Penalties in English law

Lord Dunedin, who first tried to rationalise the law on penalties in 1914 in Dunlop Pneumatic Tyre Co Ltd v New Garage & Motor Co Ltd.

Penalties in English law are contractual terms which are not enforceable in the courts because of their penal character.[1] Since at least 1720[2] it has been accepted as a matter of English contract law that if a provision in a contract constitutes a penalty, then that provision is unenforceable by the parties. However, the test for what constitutes a penalty has evolved over time. The Supreme Court most recently restated the law in relation to contractual penalties in the co-joined appeals of Cavendish Square Holding BV v Talal El Makdessi, and ParkingEye Ltd v Beavis.[3]

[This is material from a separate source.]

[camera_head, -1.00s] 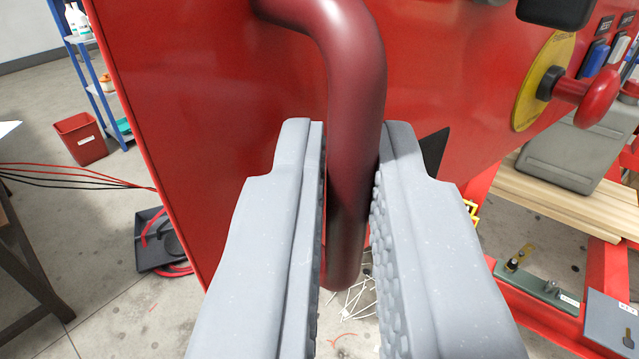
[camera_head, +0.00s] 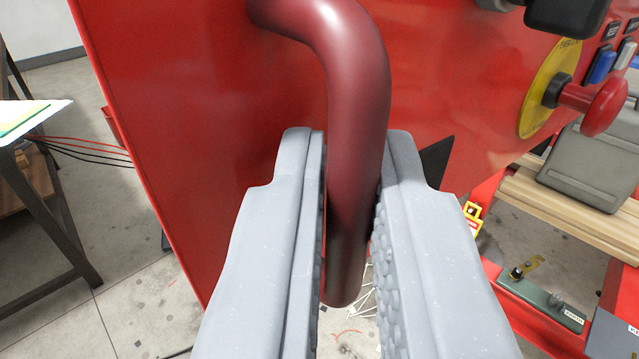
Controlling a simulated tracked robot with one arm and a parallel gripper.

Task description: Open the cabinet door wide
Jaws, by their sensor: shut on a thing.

The law relating to contractual penalties in England has been entirely developed by judges at common law without general statutory intervention. The Supreme Court has noted that "[t]he penalty rule in England is an ancient, haphazardly constructed edifice which has not weathered well".[3]

However, in addition to the common law rules relating to penalties, there are statutes which make express provision for avoidance of onerous clauses, such as the Unfair Contract Terms Act 1977 and the Unfair Terms in Consumer Contracts Regulations 1999.

  1. ^ Chitty on Contracts. Vol. 1 (31st ed.). Sweet & Maxwell. 2012. 26–171.
  2. ^ Peachy v Duke of Somerset (1720) 1 Strange 447.
  3. ^ a b Cavendish Square Holding BV v Talal El Makdessi [2015] UKHL 67 (4 November 2015)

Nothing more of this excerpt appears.